New Zealand Prime Minister Jacinda Ardern said the “sheer silence” was one of the things that made the laying in state so moving, adding that she had shared her moment beside the coffin on Friday with people who had queued for 20 hours or longer.

“The queen was here for her people and now her people are there for her,” she told the BBC on Sunday.

Prince William joined his father Charles to speak to mourners waiting in line on Saturday. “She wouldn’t believe all this, she really wouldn’t,” he said. “It’s amazing.”

MOMENT OF REFLECTION

Britain has hosted a series of poignant, carefully choreographed ceremonies in the 10 days that have followed Elizabeth’s death, reflecting the traditions and pageantry of a royal family whose lineage stretches back almost 1,000 years.

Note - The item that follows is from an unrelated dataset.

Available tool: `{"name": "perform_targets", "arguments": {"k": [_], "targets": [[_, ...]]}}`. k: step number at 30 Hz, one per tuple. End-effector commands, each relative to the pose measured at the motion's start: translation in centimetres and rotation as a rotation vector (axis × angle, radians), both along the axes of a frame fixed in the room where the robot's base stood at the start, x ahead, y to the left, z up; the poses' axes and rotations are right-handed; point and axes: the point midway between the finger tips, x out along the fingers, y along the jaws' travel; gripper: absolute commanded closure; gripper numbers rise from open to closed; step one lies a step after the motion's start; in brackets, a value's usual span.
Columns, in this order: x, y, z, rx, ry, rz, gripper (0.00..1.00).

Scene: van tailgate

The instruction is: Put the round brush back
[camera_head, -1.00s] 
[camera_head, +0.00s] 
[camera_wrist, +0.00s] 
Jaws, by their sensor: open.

A minute of national silence will be held at 8 p.m. (1900 GMT) on Sunday, marked by the striking of Big Ben, which towers over Westminster Hall.

London’s police force has described the funeral ceremony as the biggest security operation it has ever undertaken.

Members of the public were camping out to secure positions on the procession route and near Westminster Abbey, the site of coronations, weddings and burials of English and then British kings and queens since William I in 1066.

Britain has not held a state funeral on the scale planned for the queen since that for World War Two leader Winston Churchill in 1965.